Con is 72 now, and as you can see from the picture above, well-preserved. He and his great love Pixie still live in Virginia Beach (he teaches young officers in the Navy’s shiphandling trainer one day a week to this day!), and he has not changed one bit. It had been a while since I last saw him and when he walked into the room last night, I had a moment. I looked at him the way I look at my Dad. This colossal human being was responsible for so much of who I am and who I had become.
I thought about how important he is to me, and how grateful I am to him. And then I wondered…is there anyone out there for whom I fill the role of Captain X? Have I impacted anyone half as deeply as he impacted me? I find myself hoping that such is the case—but is that anything more than vanity? No—I think it is not just vanity. The possibility that someone out there thinks this way about me represents perhaps the only real external validation appropriate to the life I chose. “Have I made a positive impact?” is the only worthwhile measure.

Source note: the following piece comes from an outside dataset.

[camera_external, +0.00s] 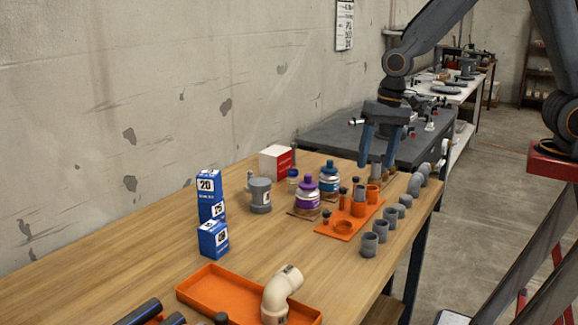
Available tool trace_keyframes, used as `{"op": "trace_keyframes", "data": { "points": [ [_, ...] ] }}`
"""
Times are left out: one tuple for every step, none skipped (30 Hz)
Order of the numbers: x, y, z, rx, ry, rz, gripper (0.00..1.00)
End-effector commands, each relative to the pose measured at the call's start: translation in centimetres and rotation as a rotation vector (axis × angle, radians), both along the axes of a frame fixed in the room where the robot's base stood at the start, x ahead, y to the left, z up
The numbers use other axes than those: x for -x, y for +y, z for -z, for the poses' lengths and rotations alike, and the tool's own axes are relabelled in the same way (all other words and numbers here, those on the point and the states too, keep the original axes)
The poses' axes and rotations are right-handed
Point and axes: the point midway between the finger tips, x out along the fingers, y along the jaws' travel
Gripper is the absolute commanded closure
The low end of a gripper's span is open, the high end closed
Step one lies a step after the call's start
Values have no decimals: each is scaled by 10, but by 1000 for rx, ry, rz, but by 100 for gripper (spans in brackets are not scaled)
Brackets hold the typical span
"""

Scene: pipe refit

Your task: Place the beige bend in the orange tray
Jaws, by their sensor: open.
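The beige bend (273,297) stands at the right part of the orange tray (215,291) at the front of the bench. Its lower end appears to be inside the tray, and its upper end points up and right. The tray's front right part is cut off by the picture's bottom edge. My gripper (377,165) is open and empty, fingers pointing down. It is well behind and to the right of the bend, over the far part of the bench near an orange fitting holder.
The orange holder (338,229) carries several fittings. Grey fittings (369,244) line the bench's right edge. Purple-capped (307,197) and blue-capped (329,182) bottles, a grey valve (260,195) and blue boxes (213,238) stand behind. Dark pipes (140,312) lie front left. The bench middle is clear.

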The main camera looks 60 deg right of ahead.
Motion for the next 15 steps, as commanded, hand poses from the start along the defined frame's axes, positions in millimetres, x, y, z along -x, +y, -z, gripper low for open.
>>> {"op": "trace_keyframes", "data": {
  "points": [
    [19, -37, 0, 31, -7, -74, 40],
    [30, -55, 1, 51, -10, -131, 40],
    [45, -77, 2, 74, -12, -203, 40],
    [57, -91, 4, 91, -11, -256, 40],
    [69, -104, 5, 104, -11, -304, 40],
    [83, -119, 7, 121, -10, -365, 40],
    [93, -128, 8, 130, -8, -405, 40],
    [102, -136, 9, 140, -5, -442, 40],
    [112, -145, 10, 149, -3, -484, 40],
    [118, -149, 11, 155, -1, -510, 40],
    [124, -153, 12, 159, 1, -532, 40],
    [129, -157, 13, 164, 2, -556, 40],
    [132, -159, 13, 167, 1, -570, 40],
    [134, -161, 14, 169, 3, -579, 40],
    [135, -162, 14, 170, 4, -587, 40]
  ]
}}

The Cruiser Captains I have served with have been mentors for life (Schires/Feckler/Hebner/Davidson). Like you, I worked hard on those tours and the life long friendship and mentorship from my COs has been invaluable. Thanks for posting.
Good to see OSC in the picture.
I'm one of the OS's in that picture... and obviously who served under Bryan's leadership. I can tell you right now, if the 45 or so OS's that worked for him got together in a room, he'd hear 45 or so reasons why he was in fact, not just a good leader... but the best of leaders.
Had to edit to add this. Thank you sir for your leadership. And this article is phenomenal.